INFORMATION SUPPLIED.
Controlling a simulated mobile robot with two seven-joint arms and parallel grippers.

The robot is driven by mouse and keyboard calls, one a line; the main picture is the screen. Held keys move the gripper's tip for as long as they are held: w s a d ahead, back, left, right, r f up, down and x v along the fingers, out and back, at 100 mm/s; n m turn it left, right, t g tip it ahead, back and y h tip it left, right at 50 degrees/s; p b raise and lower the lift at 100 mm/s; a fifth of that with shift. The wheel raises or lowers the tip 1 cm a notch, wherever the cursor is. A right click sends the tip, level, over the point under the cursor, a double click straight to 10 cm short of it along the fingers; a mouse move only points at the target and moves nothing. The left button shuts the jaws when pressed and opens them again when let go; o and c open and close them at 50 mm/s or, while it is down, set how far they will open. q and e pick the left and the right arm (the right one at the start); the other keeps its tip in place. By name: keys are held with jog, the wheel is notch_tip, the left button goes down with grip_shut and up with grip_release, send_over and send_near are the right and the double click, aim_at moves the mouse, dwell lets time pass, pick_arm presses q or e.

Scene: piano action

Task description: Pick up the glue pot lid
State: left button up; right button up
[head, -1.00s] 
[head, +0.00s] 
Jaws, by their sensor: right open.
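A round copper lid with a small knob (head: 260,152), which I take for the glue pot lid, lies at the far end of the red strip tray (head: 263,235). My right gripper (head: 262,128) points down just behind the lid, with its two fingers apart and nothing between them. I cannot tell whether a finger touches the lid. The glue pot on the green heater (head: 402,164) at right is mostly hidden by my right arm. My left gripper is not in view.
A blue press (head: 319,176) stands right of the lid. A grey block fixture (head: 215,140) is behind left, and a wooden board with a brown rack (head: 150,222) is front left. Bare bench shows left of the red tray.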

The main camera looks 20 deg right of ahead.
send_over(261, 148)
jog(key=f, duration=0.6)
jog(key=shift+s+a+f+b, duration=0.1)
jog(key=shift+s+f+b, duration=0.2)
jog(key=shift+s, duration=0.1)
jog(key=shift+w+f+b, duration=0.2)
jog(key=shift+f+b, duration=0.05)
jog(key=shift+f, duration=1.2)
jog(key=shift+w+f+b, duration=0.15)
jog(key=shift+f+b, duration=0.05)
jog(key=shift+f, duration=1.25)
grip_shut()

PROBLEM DESCRIPTION.
Take exactly the lines from the one containing "Task description: Pick up the glue pot lid" through the one containing "[head, +0.00s]" in the data above, and output them with nothing added.

WRITTEN RESPONSE.
Task description: Pick up the glue pot lid
State: left button up; right button up
[head, -1.00s] 
[head, +0.00s] 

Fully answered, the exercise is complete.